## BEGIN

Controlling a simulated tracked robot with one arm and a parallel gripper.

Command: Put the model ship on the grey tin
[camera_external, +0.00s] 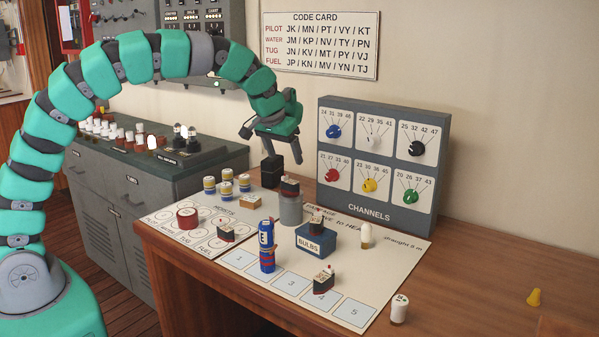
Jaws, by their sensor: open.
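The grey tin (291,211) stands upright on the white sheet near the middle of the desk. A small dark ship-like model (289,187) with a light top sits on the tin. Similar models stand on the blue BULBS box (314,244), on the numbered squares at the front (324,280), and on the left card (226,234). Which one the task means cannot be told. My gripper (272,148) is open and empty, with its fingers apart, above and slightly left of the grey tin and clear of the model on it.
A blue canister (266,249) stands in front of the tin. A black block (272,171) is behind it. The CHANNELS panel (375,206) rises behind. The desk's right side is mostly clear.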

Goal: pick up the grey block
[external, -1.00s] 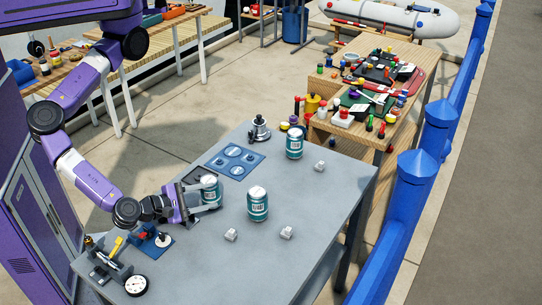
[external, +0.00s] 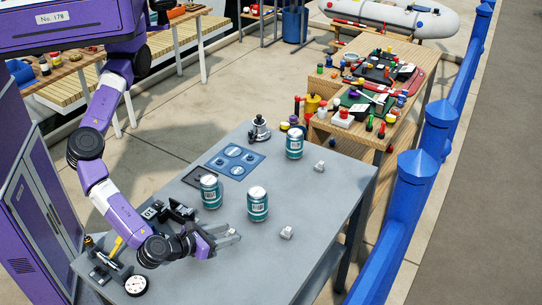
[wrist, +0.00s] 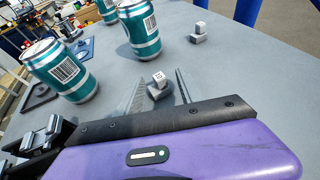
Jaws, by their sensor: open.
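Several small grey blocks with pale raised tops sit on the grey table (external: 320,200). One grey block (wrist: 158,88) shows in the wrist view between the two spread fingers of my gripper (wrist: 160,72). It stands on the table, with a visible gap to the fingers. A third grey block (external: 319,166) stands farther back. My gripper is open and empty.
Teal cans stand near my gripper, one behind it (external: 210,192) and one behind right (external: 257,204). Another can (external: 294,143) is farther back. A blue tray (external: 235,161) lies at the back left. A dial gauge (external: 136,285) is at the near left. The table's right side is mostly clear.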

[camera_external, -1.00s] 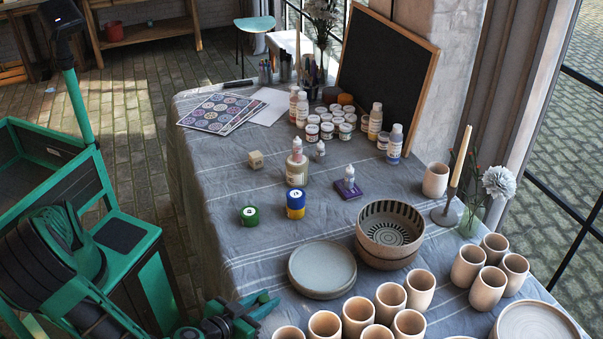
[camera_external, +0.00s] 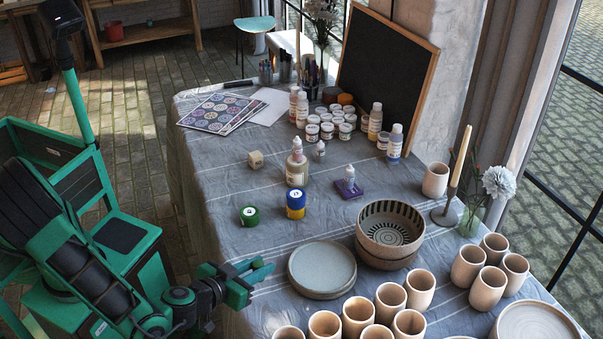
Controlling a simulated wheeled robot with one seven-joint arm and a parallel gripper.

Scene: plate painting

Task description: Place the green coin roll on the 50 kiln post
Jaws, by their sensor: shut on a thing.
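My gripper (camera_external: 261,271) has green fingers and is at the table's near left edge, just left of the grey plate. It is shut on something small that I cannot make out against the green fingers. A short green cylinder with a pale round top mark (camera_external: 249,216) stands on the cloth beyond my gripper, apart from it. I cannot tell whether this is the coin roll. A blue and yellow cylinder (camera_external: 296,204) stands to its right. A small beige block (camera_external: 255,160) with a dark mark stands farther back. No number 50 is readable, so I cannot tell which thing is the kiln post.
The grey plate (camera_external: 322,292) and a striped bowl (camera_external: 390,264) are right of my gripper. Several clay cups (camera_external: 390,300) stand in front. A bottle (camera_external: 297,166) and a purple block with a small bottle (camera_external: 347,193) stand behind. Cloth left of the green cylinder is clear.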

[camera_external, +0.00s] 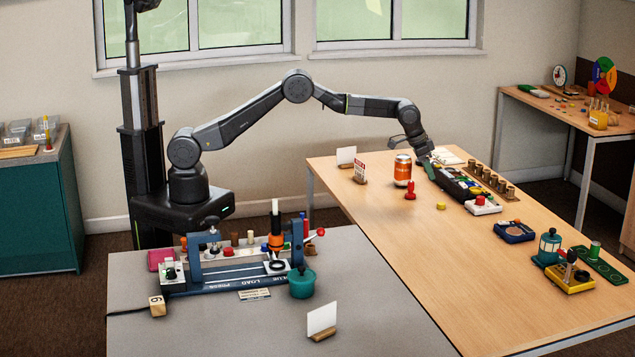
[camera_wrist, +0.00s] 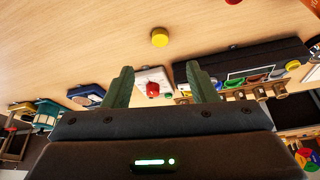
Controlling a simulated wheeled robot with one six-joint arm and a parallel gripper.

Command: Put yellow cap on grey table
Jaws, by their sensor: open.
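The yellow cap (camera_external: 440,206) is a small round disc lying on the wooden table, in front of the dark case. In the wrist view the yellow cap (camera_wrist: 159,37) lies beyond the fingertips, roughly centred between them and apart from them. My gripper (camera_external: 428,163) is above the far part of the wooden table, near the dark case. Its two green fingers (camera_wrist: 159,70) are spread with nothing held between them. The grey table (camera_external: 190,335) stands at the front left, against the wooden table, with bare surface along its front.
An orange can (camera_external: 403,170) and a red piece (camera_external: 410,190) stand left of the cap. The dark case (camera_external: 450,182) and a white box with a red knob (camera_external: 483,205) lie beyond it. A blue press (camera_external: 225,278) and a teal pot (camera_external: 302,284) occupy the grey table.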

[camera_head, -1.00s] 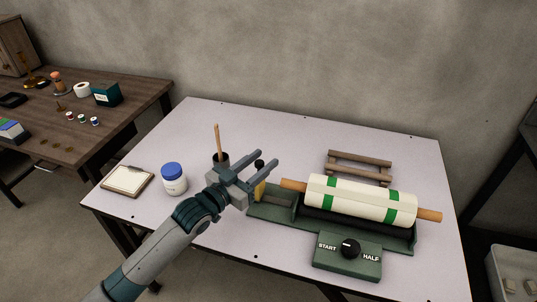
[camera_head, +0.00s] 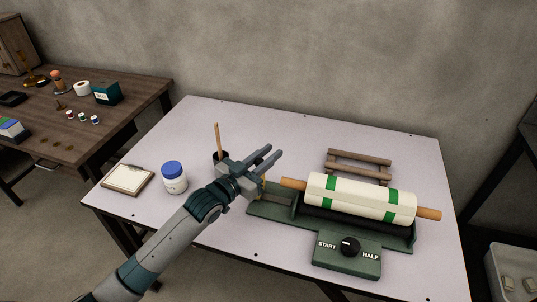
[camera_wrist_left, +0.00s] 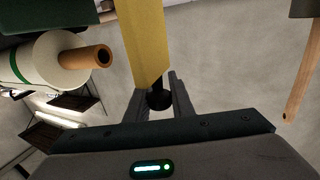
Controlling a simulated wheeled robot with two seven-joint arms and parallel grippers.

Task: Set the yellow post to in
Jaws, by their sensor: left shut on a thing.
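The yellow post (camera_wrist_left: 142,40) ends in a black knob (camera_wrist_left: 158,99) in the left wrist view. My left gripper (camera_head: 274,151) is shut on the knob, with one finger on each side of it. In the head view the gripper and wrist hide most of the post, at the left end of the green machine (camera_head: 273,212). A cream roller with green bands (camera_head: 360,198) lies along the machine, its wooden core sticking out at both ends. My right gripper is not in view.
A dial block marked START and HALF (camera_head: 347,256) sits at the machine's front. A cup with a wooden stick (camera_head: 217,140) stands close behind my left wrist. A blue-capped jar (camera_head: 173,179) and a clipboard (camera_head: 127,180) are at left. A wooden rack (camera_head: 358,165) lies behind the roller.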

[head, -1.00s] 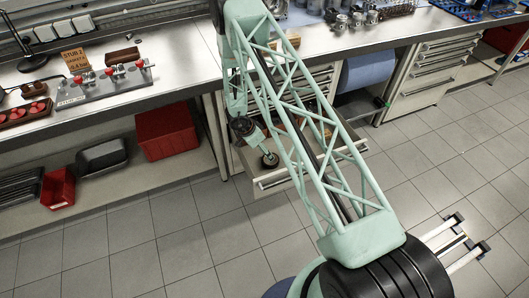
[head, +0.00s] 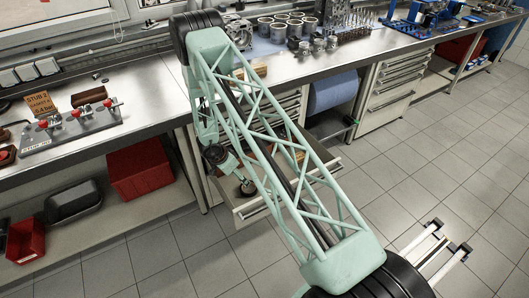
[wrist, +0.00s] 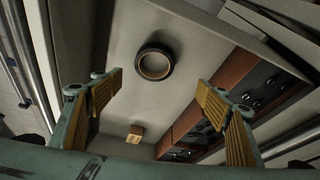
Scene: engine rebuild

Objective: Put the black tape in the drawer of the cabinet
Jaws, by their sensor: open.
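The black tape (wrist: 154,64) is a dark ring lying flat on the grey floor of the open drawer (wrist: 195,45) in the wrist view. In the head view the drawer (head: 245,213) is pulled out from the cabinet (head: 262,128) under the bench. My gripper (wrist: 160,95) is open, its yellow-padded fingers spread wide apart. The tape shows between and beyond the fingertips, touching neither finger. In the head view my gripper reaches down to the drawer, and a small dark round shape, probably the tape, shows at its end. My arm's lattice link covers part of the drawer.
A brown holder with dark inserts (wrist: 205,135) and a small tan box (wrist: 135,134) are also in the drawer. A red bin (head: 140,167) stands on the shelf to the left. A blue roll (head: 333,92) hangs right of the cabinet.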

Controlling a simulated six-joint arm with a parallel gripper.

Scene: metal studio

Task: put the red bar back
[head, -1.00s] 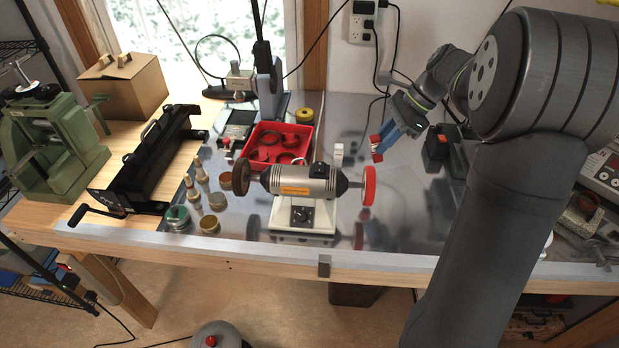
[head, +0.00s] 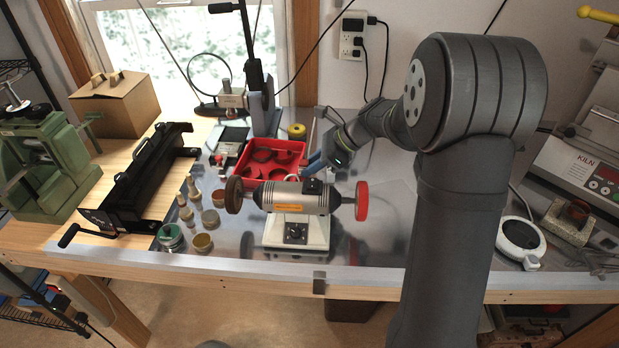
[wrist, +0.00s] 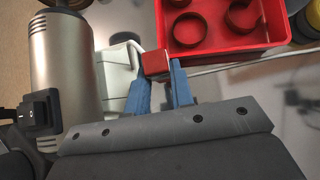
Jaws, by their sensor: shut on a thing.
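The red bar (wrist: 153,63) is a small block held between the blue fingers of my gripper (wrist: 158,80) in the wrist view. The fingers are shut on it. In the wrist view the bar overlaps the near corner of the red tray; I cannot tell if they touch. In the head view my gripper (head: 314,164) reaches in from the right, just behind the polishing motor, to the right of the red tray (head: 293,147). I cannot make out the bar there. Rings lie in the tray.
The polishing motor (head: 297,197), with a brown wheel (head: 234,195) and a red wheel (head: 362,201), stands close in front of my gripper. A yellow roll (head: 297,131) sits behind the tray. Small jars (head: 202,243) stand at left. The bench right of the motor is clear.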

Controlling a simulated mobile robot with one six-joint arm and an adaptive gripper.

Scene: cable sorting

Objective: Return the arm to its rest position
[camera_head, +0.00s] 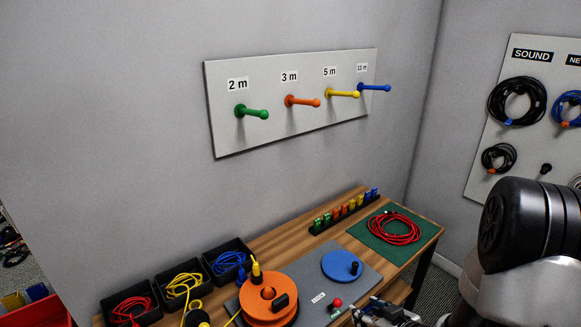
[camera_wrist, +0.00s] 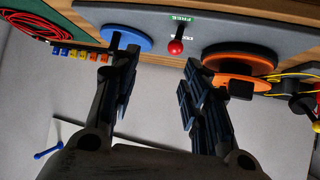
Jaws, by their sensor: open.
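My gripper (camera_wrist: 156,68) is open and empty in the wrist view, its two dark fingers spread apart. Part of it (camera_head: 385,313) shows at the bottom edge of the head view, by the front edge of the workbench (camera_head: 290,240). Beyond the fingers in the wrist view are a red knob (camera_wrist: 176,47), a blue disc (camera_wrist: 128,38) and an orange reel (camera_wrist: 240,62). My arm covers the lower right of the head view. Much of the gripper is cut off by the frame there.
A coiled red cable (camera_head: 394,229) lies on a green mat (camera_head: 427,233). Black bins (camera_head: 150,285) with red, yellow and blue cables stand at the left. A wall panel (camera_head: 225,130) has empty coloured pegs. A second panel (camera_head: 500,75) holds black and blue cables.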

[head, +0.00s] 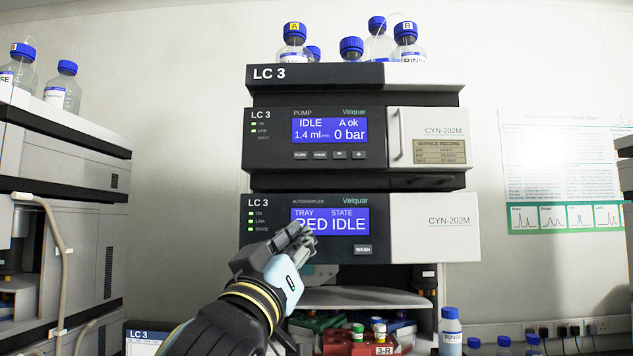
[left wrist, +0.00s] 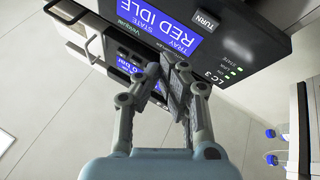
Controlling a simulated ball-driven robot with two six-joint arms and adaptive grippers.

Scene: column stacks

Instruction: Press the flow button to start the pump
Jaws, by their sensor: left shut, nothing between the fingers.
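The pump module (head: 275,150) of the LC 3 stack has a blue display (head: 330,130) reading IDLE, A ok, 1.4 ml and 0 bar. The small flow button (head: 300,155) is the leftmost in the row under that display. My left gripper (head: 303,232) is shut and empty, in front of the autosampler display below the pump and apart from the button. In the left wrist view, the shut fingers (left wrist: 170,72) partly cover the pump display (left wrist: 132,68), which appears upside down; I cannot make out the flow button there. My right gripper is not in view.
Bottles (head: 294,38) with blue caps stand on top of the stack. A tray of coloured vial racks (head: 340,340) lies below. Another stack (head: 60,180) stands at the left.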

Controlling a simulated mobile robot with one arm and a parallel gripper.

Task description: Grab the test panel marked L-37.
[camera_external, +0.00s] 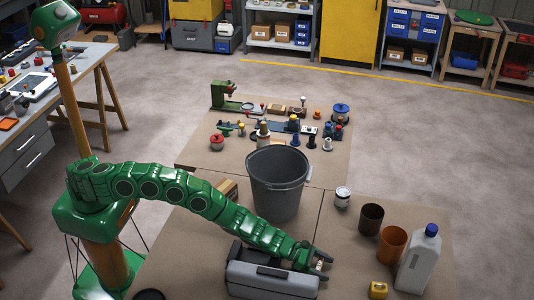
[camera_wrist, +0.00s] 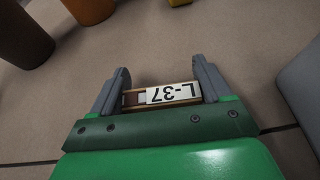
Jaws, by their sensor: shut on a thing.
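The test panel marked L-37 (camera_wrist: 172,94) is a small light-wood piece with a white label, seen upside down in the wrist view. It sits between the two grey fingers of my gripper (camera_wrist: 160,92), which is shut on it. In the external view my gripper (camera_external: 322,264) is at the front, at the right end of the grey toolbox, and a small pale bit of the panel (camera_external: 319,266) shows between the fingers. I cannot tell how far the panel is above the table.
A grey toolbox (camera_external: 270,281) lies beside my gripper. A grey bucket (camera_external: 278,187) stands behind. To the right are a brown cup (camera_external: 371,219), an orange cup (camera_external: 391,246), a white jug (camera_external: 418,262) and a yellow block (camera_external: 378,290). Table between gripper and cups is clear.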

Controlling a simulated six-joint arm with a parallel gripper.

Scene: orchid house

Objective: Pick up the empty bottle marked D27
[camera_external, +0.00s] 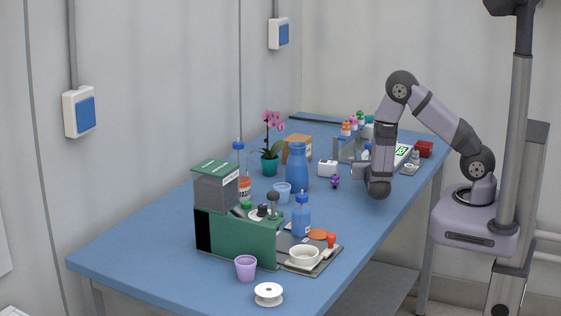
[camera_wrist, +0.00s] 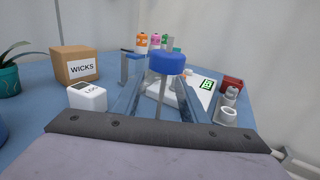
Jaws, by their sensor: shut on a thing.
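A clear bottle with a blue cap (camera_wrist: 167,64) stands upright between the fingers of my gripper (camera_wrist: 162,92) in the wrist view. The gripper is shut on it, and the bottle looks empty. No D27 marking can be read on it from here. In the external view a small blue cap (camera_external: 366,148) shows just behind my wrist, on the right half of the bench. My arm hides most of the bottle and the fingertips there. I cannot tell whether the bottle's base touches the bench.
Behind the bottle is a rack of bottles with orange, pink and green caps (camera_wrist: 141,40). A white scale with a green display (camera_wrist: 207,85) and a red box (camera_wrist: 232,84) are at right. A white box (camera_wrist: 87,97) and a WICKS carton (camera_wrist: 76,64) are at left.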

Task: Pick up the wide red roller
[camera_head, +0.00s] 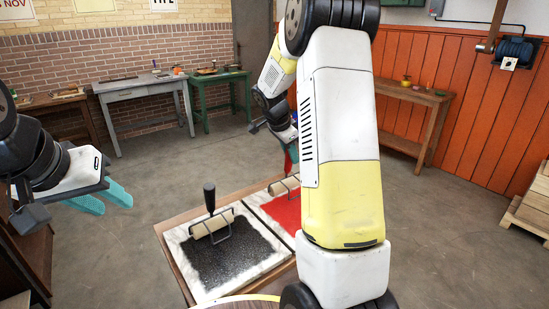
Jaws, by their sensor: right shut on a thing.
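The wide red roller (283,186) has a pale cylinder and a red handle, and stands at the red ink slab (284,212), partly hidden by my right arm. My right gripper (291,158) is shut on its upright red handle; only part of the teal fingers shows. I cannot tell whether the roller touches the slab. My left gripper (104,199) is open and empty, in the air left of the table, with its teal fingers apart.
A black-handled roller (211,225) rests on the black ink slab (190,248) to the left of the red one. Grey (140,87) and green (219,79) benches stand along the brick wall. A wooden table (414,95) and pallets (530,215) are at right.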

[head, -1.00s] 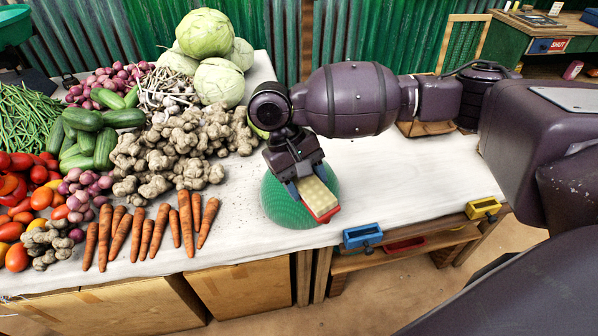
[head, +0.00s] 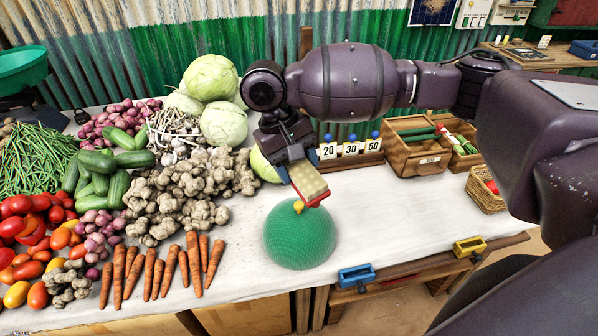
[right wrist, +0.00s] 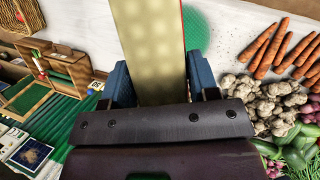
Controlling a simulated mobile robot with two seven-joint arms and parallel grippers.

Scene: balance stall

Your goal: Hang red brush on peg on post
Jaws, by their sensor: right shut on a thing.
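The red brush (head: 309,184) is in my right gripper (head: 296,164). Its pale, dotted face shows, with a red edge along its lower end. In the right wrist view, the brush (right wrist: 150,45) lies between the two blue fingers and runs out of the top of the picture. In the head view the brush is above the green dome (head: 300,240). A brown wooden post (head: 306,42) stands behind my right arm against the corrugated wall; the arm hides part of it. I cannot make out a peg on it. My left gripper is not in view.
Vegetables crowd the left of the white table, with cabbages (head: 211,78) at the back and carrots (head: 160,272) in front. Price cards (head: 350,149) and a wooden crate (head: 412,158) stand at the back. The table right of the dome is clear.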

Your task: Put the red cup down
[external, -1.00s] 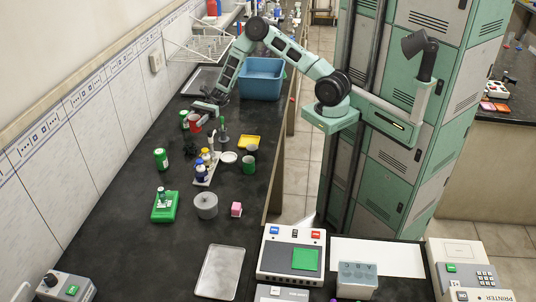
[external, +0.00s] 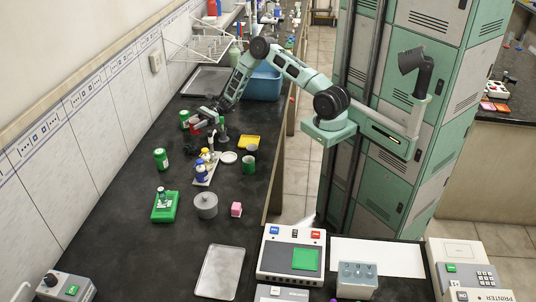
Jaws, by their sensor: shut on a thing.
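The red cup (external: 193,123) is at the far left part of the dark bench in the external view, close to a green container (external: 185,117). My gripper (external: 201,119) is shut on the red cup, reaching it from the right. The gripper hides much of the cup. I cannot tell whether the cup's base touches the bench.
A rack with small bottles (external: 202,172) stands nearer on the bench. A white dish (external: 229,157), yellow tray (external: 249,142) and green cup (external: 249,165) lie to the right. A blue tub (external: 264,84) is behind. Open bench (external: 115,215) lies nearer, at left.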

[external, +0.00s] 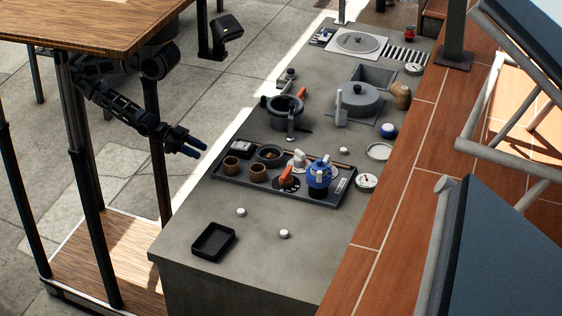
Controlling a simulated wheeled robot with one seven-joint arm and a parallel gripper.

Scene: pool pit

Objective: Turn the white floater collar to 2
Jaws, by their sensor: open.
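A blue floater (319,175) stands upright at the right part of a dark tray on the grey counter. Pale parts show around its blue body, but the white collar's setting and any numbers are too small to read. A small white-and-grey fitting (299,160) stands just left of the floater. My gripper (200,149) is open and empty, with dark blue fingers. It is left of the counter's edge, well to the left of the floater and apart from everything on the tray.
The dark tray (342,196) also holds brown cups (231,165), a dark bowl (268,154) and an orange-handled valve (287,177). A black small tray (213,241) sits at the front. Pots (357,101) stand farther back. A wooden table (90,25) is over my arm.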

## END

» TASK TO CARRY OUT: Write out only the lines that run from the line containing "Scene: engine rebuild" through the line containing "Objective: Put the", both included, exactly as they appear above.

» WRITTEN RESPONSE:
Scene: engine rebuild

Objective: Put the black tape in the drawer of the cabinet

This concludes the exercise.